Exercise description → List each line of the data that holds the string "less".

Supplied entries →
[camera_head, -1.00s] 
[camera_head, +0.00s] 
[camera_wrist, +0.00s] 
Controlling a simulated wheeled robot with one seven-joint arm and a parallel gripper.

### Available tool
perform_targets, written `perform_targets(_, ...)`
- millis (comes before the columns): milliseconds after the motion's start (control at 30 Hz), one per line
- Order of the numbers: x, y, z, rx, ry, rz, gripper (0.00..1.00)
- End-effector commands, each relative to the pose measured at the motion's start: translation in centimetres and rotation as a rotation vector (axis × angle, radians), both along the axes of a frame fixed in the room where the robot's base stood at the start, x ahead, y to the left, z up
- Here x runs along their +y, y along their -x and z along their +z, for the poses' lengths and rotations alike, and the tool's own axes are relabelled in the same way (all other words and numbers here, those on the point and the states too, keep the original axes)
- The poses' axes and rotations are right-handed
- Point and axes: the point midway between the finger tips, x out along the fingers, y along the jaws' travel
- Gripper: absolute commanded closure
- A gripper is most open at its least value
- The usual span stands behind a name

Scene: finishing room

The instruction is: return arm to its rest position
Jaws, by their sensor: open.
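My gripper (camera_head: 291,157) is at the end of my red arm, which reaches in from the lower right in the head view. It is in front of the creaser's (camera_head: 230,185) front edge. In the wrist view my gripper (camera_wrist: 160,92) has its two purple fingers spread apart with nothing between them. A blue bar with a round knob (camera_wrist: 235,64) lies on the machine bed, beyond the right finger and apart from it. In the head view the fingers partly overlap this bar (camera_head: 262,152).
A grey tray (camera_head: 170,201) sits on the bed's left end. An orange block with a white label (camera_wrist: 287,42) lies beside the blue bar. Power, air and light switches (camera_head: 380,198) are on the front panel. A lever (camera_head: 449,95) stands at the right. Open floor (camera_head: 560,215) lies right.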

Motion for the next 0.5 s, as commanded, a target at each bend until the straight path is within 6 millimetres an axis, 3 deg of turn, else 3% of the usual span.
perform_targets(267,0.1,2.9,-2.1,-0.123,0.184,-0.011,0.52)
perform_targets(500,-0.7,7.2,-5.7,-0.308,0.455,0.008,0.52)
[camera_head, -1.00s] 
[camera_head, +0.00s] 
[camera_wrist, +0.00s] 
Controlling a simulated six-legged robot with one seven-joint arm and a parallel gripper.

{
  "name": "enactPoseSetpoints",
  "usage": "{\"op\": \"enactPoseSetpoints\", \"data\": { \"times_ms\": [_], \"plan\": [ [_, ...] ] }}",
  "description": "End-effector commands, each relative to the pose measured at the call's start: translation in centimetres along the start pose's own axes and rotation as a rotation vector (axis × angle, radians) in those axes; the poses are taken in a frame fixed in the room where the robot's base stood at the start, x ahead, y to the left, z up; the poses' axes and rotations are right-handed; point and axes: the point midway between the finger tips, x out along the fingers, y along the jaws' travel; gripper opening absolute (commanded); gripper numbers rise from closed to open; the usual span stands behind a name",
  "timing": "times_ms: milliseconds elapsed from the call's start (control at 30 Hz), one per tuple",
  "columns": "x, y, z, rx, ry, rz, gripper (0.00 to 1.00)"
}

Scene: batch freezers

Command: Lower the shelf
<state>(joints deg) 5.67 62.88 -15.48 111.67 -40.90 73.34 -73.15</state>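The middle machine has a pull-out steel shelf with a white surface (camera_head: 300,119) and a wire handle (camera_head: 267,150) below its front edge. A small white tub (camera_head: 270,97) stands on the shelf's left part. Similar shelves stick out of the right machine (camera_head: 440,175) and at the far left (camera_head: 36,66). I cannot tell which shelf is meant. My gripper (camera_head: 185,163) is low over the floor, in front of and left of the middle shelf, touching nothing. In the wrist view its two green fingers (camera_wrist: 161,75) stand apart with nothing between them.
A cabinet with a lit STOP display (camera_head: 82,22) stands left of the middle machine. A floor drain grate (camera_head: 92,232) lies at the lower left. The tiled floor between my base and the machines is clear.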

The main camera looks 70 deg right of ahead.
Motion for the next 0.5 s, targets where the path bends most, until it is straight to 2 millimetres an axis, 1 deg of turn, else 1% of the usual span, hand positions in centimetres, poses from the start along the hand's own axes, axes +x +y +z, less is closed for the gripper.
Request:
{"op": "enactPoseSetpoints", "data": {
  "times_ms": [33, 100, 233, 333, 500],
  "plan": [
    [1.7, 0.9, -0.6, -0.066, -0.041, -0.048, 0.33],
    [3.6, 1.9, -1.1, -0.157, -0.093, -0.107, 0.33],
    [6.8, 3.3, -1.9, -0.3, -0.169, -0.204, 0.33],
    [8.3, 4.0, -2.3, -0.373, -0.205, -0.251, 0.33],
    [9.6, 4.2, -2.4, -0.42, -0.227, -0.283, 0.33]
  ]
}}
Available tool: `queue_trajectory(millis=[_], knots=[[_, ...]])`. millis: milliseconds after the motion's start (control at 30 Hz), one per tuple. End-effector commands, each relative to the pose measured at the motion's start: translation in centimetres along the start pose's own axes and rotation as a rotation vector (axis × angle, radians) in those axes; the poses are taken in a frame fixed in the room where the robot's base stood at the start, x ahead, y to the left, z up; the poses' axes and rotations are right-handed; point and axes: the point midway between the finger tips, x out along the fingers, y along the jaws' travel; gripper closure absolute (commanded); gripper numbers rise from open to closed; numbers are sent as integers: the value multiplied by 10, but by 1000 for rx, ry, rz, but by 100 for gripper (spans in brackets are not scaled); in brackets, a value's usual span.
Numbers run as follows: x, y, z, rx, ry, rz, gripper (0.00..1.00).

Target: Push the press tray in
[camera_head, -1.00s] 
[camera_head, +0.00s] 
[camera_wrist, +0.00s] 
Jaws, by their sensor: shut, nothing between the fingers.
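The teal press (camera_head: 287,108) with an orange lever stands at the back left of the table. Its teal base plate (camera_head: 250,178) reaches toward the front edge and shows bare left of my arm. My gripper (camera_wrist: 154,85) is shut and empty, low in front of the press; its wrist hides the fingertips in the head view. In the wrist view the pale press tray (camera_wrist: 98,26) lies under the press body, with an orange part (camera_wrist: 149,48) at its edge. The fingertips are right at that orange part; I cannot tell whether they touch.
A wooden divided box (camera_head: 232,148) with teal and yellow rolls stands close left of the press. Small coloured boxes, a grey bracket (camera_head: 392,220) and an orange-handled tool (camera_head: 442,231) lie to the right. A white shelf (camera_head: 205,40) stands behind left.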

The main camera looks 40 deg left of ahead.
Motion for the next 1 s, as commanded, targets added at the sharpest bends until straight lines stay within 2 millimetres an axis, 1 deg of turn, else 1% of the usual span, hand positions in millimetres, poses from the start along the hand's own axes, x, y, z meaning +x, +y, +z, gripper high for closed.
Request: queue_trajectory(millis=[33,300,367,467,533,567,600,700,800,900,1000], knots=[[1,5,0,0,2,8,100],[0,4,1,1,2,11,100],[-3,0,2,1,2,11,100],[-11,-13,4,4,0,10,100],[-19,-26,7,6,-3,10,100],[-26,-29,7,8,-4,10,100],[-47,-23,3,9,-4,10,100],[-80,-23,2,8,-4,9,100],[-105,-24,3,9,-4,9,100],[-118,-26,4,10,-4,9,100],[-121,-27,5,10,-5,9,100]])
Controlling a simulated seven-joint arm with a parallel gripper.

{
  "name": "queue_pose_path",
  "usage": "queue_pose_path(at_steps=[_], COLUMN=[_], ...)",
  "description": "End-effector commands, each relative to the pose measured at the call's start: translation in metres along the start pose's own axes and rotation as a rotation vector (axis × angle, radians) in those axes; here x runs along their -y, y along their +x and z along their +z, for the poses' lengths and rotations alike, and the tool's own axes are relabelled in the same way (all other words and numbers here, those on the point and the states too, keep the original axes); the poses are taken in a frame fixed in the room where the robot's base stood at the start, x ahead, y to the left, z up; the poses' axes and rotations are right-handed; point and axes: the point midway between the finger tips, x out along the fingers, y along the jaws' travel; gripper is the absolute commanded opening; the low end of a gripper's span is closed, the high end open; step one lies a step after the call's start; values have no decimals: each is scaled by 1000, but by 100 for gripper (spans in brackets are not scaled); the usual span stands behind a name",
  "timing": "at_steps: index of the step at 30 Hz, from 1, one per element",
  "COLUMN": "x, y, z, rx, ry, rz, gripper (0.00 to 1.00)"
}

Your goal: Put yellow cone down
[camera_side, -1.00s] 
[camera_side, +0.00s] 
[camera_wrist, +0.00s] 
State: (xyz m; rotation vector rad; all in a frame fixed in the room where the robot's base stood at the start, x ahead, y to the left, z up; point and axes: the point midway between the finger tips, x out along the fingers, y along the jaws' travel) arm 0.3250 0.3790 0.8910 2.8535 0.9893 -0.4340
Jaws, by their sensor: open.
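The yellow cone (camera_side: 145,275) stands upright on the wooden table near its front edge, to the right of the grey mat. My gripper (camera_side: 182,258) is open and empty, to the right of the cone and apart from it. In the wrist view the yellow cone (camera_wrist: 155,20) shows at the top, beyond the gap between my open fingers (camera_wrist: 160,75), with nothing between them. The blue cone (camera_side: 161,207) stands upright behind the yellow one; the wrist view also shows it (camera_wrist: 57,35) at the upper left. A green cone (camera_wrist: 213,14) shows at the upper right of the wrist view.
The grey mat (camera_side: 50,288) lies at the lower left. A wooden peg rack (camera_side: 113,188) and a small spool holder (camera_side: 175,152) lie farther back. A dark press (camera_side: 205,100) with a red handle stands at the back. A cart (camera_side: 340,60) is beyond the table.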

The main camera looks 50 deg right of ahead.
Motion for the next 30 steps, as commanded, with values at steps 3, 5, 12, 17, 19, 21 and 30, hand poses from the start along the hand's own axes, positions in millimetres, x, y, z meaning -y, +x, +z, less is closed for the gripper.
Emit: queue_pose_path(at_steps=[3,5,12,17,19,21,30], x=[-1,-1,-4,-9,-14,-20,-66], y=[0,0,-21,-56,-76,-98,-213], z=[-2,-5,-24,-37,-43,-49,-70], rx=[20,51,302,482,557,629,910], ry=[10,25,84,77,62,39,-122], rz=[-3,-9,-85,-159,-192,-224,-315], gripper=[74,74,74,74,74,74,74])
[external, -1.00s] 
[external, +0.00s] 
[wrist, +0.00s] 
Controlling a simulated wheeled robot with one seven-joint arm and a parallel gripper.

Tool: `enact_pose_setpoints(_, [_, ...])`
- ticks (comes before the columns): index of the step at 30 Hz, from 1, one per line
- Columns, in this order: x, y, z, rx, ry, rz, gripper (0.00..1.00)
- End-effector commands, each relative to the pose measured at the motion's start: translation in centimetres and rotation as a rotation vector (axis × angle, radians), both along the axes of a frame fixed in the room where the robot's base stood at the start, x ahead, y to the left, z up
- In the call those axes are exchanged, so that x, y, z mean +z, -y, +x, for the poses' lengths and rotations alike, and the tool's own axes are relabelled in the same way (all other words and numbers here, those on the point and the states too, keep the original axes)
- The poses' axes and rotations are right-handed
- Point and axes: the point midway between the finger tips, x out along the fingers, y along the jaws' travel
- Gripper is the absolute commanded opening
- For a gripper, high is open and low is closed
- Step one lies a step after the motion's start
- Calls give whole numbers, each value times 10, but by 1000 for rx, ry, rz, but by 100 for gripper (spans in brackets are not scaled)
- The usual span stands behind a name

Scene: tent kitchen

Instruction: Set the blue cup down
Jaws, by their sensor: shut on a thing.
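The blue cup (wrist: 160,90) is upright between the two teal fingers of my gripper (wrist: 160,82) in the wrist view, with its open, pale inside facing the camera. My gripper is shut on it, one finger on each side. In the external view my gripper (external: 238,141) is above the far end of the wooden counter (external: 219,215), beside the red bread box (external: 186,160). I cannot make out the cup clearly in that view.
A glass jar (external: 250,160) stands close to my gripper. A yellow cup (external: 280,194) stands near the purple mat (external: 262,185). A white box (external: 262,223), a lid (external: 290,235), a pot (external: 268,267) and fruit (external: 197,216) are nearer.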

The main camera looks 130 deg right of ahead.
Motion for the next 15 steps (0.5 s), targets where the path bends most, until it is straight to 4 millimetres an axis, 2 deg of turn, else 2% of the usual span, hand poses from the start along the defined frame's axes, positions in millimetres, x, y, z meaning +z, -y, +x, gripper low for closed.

Finished answer →
Motion for the next 0.5 s, targets where the path bends most, until it is straight to 2 millimetres an axis, 1 deg of turn, else 1% of the usual span, hand positions in centimetres, poses from the start along the hand's own axes, axes +x +y +z, less is closed for the gripper.
Motion for the next 30 steps, as commanded, with values at steps 3, 5, 12, 17, 19, 21 and 30, hand poses from the start along the hand's own axes, positions in millimetres, x, y, z meaning -y, +x, +z, less is closed for the gripper.

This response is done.